Graph Traversal
The idea is pretty similar to tree traversal, except that we have to keep track of visited nodes to avoid infinite loops since graphs can have cycles.
Table of contents
Depth-First
flowchart LR
0((0)) --> 3((3))
0 --> 1((1))
2((2)) --> 0
2 --> 3
3 --> 4((4))
1 --> 2
Assuming the adjacency list representation puts the neighbors in ascending order, the traversal path in the above graph is 0 1 2 3 4.
If it happens to be in descending order, the path would be 0 3 4 2 1.

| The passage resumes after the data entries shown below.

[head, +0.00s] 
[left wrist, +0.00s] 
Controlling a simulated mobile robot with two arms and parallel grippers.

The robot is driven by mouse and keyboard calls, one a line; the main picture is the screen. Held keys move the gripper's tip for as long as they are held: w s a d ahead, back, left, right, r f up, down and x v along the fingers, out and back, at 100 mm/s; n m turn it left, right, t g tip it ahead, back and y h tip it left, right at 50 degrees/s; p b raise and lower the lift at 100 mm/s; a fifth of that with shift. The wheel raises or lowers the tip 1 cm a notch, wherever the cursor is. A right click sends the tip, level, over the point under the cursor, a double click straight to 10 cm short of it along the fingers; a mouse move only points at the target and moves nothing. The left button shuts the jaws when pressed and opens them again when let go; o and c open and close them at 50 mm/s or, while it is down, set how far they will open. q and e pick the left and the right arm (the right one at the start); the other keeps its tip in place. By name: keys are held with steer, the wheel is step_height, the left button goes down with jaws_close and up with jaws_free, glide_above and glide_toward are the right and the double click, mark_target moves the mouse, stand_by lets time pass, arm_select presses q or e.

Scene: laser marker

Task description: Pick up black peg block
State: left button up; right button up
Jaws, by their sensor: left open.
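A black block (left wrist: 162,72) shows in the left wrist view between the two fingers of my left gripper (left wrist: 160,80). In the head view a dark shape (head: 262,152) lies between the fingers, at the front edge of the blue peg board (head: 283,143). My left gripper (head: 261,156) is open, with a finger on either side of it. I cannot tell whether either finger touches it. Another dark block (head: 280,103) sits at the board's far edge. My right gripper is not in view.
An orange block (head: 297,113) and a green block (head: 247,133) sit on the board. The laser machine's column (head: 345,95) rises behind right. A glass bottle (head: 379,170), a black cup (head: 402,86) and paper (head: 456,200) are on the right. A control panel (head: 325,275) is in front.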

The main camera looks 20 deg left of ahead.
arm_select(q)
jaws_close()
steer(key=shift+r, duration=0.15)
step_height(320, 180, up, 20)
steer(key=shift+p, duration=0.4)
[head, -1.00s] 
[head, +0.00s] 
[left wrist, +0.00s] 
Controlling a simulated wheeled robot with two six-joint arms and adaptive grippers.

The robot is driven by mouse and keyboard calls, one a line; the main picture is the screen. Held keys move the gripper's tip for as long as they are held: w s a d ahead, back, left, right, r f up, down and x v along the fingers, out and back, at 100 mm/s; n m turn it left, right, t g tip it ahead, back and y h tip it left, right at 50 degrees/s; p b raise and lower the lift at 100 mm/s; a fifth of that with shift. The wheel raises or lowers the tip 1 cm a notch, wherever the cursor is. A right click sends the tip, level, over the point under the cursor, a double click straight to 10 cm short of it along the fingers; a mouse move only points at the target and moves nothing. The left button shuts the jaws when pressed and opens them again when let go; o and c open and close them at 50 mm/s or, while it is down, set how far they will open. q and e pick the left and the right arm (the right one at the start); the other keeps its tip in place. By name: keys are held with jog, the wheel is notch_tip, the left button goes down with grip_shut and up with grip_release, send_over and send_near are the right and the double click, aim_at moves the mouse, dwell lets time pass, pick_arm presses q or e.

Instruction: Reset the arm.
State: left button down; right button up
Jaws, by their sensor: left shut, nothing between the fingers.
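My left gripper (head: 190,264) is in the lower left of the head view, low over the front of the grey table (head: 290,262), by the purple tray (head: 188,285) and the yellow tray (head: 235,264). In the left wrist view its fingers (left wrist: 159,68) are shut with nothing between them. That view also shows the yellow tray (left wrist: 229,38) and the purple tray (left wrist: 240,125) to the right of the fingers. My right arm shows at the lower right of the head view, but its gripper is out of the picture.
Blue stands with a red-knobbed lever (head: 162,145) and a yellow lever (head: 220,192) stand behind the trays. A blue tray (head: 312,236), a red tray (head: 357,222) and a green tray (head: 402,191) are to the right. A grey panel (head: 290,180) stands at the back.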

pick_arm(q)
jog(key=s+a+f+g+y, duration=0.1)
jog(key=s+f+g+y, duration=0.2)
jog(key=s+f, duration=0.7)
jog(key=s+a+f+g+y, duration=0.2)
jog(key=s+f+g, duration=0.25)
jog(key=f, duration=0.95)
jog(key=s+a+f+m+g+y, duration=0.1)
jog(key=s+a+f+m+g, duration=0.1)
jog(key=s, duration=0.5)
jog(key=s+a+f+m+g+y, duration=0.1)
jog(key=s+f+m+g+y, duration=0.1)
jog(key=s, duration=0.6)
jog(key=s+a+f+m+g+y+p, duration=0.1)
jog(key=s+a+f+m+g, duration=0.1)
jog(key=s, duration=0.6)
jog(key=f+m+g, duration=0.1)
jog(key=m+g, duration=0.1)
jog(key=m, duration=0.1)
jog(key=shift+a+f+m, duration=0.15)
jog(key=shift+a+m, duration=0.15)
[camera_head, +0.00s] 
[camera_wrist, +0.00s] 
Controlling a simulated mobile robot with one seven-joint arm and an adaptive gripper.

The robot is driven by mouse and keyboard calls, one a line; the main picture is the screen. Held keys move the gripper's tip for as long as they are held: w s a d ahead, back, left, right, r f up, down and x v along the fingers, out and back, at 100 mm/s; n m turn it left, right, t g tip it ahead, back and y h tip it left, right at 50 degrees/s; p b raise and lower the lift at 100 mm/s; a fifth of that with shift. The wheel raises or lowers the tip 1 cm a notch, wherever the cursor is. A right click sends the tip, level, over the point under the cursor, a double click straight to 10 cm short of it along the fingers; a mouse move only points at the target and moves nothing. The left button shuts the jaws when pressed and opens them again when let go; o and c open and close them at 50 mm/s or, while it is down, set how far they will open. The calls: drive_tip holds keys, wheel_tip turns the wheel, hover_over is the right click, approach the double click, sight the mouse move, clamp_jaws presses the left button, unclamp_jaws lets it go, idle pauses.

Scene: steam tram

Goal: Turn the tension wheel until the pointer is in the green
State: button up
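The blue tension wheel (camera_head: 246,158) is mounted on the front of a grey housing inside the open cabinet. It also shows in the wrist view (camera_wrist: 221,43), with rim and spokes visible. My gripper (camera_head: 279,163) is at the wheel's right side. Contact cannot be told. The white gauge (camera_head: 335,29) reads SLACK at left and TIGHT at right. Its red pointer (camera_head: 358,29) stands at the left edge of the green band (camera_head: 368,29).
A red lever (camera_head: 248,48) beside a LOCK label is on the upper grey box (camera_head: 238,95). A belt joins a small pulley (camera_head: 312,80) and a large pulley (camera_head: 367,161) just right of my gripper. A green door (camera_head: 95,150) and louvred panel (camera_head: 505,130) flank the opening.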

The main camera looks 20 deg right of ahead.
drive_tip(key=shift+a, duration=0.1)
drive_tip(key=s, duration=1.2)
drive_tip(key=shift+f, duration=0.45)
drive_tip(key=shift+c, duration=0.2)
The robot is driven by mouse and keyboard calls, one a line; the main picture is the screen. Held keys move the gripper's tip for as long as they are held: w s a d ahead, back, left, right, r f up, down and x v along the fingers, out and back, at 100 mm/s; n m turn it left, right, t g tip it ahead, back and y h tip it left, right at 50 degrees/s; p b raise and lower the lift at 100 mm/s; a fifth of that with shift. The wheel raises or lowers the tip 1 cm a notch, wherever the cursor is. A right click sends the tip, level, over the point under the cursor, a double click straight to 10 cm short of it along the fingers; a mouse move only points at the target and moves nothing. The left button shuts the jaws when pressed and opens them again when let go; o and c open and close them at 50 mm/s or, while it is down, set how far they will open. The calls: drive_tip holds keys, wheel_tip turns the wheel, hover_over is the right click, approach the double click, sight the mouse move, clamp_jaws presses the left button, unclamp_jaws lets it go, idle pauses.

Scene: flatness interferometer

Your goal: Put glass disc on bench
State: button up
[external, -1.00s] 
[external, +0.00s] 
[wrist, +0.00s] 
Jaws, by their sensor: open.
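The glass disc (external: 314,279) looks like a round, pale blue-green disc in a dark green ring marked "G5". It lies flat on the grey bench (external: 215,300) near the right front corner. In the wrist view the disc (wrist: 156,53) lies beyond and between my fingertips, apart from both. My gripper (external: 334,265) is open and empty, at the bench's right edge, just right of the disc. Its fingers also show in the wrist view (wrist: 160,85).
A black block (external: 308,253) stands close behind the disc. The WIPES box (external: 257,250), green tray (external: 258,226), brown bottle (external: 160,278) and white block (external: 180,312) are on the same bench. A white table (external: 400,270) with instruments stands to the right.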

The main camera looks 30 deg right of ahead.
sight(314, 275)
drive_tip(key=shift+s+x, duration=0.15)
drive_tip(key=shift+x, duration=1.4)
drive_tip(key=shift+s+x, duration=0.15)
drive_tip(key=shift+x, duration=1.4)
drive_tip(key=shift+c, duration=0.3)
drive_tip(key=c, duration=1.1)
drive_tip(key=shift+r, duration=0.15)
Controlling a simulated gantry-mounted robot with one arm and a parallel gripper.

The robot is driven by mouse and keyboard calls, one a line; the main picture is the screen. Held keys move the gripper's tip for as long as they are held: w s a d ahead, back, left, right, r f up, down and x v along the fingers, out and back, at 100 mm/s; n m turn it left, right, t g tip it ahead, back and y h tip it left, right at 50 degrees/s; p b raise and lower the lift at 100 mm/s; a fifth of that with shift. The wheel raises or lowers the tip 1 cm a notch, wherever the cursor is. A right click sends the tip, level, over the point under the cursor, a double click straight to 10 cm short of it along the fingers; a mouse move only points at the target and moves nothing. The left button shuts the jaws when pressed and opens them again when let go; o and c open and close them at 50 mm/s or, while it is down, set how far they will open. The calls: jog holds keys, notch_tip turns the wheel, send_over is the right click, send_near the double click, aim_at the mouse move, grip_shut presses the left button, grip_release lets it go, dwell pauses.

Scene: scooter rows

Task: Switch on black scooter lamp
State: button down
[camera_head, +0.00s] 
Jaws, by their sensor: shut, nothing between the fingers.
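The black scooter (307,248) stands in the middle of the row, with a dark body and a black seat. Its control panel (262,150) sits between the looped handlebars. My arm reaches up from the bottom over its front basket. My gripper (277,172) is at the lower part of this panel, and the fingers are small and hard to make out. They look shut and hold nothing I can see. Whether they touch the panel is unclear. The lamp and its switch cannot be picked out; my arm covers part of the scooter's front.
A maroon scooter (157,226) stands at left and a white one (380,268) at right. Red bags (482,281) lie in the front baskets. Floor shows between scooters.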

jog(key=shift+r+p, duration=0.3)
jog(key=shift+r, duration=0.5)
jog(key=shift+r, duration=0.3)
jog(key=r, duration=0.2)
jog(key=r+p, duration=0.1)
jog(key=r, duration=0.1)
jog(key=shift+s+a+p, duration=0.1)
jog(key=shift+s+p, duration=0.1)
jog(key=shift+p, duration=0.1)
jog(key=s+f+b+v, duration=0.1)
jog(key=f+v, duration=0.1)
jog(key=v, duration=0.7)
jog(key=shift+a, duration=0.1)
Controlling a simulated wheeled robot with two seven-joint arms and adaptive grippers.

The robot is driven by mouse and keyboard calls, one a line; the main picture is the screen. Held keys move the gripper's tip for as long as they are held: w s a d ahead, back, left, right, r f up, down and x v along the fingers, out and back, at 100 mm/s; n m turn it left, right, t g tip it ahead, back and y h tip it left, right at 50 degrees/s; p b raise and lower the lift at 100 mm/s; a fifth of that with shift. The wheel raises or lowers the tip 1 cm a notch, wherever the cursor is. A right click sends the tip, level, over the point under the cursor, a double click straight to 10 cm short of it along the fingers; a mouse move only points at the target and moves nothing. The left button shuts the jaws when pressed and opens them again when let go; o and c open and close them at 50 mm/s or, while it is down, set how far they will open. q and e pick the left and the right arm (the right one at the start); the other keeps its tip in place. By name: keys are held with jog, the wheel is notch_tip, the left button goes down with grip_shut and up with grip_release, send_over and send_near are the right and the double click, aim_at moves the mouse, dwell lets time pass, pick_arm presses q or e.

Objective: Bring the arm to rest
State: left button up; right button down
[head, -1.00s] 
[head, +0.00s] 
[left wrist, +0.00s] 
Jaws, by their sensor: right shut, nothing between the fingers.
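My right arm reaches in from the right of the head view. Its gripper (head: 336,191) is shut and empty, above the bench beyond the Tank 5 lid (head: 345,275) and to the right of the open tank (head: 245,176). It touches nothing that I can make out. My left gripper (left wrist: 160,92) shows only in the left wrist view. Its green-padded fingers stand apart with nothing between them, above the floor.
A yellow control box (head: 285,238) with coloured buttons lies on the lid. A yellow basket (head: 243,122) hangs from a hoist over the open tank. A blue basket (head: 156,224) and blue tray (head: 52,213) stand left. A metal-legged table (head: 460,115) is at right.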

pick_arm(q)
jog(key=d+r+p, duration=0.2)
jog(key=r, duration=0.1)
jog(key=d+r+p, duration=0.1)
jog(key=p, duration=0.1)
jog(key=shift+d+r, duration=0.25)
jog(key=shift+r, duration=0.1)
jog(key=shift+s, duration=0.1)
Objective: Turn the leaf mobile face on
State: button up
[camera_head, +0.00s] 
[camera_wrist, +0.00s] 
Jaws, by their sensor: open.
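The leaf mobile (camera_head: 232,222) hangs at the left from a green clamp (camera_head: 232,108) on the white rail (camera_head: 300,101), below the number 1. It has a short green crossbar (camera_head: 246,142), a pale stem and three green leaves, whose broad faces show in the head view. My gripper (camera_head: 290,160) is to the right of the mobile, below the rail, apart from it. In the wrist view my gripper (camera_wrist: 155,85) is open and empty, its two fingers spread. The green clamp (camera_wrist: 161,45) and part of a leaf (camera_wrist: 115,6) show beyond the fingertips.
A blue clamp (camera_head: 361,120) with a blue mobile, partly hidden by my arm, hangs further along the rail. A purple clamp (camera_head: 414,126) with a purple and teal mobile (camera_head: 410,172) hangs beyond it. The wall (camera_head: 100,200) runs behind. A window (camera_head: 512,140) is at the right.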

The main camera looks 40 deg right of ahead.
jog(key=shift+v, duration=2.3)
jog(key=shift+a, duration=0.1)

void DepthFirst(const vector<vector<int>>& edges, vector<int>& res) {
int n = static_cast<int>(edges.size());
vector<bool> visited(n, false);
return DepthFirstHelper(edges, 0, visited, res);
}
void DepthFirstHelper(const vector<vector<int>>& edges, int node,
vector<bool>& visited, vector<int>& res) {
visited[node] = true;
res.push_back(node);
for (int neighbor : edges[node]) {
if (!visited[neighbor]) {
DepthFirstHelper(edges, neighbor, visited, res);
}
}
}
Breadth-First
flowchart LR
0((0)) --> 3((3))
0 --> 1((1))
2((2)) --> 0
2 --> 3
3 --> 4((4))
1 --> 2
The traversal path in the above graph would be 0 1 3 2 4.
As usual, Breadth-First approach uses a queue.
void BreadthFirst(const vector<vector<int>>& edges, vector<int>& res) {
int n = static_cast<int>(edges.size());
vector<bool> visited(n, false);
queue<int> q;
q.push(0);
int node;
while (!q.empty()) {
node = q.front();
q.pop();
if (visited[node]) continue;
visited[node] = true;
res.push_back(node);
for (int neighbor : edges[node]) {
if (!visited[neighbor]) {
q.push(neighbor);
}
}
}
}
If you mark nodes visited while pushing them into the queue, you can skip the additional visited check after dequeue. Some people prefer this version because it’s more efficient (no duplicates in the queue).
However, I prefer this version because it seems more natural that you mark a node when you actually process it.